Acora’s CTO Lee Ganly recently addressed a captive audience of business leaders at a client’s headquarters to shed some light on what appears to be a perennial problem for IT – how to get the right balance between running the business and innovating to transform the business.
According to a 2014 state of the CIO survey, 68% of the 722 respondents found it challenging to find the right balance between business innovation and operational excellence.
IT as a business enabler
IT can enable your business to grow and transform, but unless you have a stable foundation of technology supporting your BAU – you can’t even begin to consider investing in business transforming technologies. An out of date IT foundation can restrain a business from making change. Building on old technology will not help your business transform or grow – it will constrain it. Having a platform that you know you can trust and flex with can do wonders to support your business objectives. It also provides the opportunity to start considering investing in technology that can transform your business, such as cloud, avoiding the problems that arise through ‘shadow IT’ and mobile/social technologies. Transformational activities are business driven; they change the way a business operates and allows them to grow. It’s not only important to have a stable IT environment, but it’s also important to transform by introducing new products, expanding internationally and interacting with customers in new ways. Investing in technology can help achieve these goals, but a strong IT base must be there to support it.
So, how do you do it?
Manage your IT assets as a portfolio.
A balanced portfolio should still include the hygiene things (the run part of the business), you need to manage them and apportion some time to them, but they’re not necessarily game changers.

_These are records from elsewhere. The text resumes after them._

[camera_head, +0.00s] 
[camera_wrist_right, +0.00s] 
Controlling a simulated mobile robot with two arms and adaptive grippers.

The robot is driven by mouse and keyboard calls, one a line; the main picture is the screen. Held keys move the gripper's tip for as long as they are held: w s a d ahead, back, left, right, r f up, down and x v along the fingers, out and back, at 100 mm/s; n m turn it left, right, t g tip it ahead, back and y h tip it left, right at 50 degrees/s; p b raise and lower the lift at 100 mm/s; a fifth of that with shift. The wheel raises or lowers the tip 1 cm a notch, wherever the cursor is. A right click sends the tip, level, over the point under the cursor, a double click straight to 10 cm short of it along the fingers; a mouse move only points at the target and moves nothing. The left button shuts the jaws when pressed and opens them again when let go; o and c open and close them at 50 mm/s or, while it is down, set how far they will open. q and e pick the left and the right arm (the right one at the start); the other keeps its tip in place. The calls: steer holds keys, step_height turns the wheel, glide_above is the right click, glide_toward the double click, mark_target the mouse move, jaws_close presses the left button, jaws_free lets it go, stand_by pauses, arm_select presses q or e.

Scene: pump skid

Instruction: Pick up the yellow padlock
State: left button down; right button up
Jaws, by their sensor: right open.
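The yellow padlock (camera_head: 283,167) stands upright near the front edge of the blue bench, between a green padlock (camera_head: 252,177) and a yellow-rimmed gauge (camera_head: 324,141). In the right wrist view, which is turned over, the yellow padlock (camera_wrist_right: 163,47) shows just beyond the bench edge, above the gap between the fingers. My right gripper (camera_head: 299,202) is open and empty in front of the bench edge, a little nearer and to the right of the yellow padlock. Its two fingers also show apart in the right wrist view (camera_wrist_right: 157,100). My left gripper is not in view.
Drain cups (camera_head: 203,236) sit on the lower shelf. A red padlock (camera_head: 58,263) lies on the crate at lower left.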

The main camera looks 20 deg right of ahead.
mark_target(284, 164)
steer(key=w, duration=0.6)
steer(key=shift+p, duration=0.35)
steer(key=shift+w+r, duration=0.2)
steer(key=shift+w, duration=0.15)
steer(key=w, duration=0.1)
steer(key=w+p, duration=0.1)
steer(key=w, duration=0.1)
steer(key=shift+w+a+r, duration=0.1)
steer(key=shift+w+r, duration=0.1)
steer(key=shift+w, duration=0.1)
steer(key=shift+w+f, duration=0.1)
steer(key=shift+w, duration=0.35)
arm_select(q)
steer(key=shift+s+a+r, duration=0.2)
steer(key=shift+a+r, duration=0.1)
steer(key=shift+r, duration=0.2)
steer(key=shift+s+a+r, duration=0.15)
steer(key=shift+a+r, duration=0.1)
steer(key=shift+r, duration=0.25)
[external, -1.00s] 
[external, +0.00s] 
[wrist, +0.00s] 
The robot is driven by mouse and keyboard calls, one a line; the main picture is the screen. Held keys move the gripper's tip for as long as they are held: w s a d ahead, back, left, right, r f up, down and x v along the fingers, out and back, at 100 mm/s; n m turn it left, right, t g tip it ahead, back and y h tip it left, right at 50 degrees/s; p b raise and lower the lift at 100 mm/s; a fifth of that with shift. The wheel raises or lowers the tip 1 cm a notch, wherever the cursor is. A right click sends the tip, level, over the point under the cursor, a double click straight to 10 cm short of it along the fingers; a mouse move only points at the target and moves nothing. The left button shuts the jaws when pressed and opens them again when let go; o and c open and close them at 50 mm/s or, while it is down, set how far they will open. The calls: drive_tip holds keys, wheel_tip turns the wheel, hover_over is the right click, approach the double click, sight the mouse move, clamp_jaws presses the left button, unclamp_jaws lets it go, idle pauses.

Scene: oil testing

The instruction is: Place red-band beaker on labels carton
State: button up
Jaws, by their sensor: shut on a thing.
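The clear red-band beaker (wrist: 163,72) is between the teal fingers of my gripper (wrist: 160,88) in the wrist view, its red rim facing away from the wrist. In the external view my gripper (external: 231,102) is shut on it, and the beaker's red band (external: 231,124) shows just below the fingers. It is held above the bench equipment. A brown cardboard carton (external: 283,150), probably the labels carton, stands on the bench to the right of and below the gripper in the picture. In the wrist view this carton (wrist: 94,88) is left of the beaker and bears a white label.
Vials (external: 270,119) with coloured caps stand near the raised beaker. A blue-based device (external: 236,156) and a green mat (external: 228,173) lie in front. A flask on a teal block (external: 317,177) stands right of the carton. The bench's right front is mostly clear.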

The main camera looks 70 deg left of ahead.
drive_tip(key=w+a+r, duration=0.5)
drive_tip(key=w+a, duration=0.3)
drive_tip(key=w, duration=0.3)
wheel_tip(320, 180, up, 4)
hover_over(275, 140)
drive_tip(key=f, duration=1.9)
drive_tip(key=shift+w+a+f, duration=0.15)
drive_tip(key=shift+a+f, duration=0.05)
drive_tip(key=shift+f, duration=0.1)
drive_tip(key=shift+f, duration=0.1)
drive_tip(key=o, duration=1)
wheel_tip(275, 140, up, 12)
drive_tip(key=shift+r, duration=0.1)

In your portfolio, on top of your basics consider some more innovative IT investments. A perfect example of an innovative technology investment would be the cloud services. Cloud services are really starting to mature and big players such as Microsoft are moving into the market. IT should be challenging their own IT infrastructure and start to think more seriously about investing in a cloud solution.
Stand up to Shadow IT
76% of respondents indicated IT projects developed without IT involvement are creating problems, magnified by organisation size. Internal IT departments now have to work with more departments than ever, as technology becomes more integral to the way in which business is run. Many employees get frustrated with what they see as lack of innovation from their IT department, so they go it alone, installing technology in the business without the assistance or approval of the IT department. And with a range of cloud hosted packages available to download at the click of a finger, who can blame them?
Yes of course this creates a risk to the business, as it results in having disjointed IT systems that are not appropriately governed. But rather than IT being viewed as the big bad wolf, discouraging innovation, let IT and the LOB leaders work together to make the investment work better for both parties. Look at efficient ways of integrating the cloud service with data already held on site for example; or make it easy for the user to log on automatically, doing away with a manual process.
Don’t forget too that buying a software based service means you can test it before investing properly. So if the cloud service that has been downloaded delivers the required results, continue to roll it out on a cloud based environment…and then gradually bring it back in to a more controlled environment.